L'enjeu est de taille. Le changement climatique impose de sortir des énergies émettrices de gaz à effet de serre, et le nucléaire n'est pas une solution d'avenir : il ne règle aucune question – ni l'indépendance de l'approvisionnement, ni la sûreté des installations, ni la gestion des déchets, ni les coûts financiers. Il faut donc sortir des deux à la fois. C'est un horizon technique et humain enthousiasmant, et plusieurs études, celle de l'association négaWatt comme celle de l'Agence de l'environnement et de la maîtrise de l'énergie – l'ADEME, désormais appelée Agence de la transition écologique – , ont montré que c'était possible d'ici à 2050. À la France insoumise, nous défendons une planification de la transition énergétique selon un double axe : sobriété, efficacité énergétique et développement des énergies renouvelables comme les éoliennes, mais dans des conditions écologiquement soutenables et socialement justes, donc acceptables. À l'heure actuelle, sur ces deux aspects, sans même parler des objectifs annoncés en matière de production, nous sommes encore loin du compte.

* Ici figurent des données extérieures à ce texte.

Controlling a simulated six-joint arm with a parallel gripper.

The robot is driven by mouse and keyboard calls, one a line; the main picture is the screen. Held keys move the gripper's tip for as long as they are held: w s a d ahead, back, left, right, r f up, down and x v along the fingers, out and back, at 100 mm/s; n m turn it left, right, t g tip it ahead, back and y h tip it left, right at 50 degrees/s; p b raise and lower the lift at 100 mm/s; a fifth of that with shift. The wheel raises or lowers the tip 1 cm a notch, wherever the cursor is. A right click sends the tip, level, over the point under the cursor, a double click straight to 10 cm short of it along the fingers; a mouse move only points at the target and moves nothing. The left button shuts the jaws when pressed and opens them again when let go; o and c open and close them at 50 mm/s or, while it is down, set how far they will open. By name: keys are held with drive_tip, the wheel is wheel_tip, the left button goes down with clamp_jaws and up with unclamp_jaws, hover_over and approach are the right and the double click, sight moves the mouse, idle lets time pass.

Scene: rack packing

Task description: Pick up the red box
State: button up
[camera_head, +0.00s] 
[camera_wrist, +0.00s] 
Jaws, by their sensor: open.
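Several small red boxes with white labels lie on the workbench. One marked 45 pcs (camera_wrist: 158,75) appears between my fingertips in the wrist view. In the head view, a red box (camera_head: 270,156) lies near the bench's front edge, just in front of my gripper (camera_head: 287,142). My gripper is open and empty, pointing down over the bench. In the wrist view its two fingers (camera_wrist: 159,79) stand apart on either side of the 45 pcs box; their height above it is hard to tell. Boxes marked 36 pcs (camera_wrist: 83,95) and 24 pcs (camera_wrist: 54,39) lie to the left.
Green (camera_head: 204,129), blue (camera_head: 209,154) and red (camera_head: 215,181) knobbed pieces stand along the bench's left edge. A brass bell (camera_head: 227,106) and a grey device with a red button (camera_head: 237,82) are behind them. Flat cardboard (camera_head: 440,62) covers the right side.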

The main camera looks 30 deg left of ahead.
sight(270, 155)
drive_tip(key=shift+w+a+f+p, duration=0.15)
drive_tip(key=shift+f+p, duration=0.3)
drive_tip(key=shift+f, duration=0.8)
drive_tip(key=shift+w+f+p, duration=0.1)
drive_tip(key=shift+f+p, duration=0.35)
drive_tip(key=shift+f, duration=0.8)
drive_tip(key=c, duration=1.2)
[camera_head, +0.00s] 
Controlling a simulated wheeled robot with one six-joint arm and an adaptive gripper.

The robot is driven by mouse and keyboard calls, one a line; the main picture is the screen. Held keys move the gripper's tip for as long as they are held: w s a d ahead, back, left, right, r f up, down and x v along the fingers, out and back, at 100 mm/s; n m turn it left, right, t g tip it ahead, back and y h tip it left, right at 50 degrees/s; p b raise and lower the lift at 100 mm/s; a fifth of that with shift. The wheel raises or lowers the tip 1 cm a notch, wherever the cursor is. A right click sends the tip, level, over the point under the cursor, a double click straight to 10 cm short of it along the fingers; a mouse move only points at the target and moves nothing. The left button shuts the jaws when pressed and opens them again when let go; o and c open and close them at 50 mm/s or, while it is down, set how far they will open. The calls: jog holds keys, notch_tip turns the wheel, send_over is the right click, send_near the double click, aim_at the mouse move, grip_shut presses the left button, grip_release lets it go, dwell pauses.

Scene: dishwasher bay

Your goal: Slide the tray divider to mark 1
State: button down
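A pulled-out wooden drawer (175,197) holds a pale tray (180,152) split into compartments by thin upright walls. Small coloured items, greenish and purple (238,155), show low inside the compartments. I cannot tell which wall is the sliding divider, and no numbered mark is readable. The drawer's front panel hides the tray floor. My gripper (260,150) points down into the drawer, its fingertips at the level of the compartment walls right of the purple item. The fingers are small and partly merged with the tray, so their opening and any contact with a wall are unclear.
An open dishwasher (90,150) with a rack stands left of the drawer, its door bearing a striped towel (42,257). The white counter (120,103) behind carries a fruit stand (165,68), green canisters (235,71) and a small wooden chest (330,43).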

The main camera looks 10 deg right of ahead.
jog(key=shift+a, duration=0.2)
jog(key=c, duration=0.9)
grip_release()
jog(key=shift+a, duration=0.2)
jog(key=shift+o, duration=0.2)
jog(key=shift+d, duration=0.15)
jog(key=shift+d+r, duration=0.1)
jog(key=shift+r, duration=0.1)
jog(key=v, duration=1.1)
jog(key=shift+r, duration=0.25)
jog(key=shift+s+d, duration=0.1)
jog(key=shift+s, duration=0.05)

Un point nous semble particulièrement crucial : l'implication des élus, des citoyens et des associations dans les projets éoliens, notamment à travers des formes de coopérative citoyenne. En effet, plus la participation est réelle et forte, plus l'acceptabilité des projets l'est également, et ce type d'initiatives engendre souvent, vous l'avez dit, madame la ministre, des retombées économiques deux ou trois fois plus importantes que les projets privés. De notre point de vue, pour être réussie et acceptée par la population, la nécessaire planification écologique doit être éminemment démocratique. Ce type de dispositifs doit donc être de plus en plus développé.
Quelle est votre stratégie et quels moyens mettez-vous en oeuvre pour favoriser cette dynamique ?
Madame Obono, je partage beaucoup d'idées que vous venez d'évoquer. Il faut tout d'abord réussir à atteindre les objectifs de la PPE, déjà ambitieux. On les critique souvent : ils seraient trop ceci ou pas assez cela. Ce qui m'intéresse, c'est leur mise en oeuvre : nous devons au moins atteindre ceux que nous nous sommes assignés.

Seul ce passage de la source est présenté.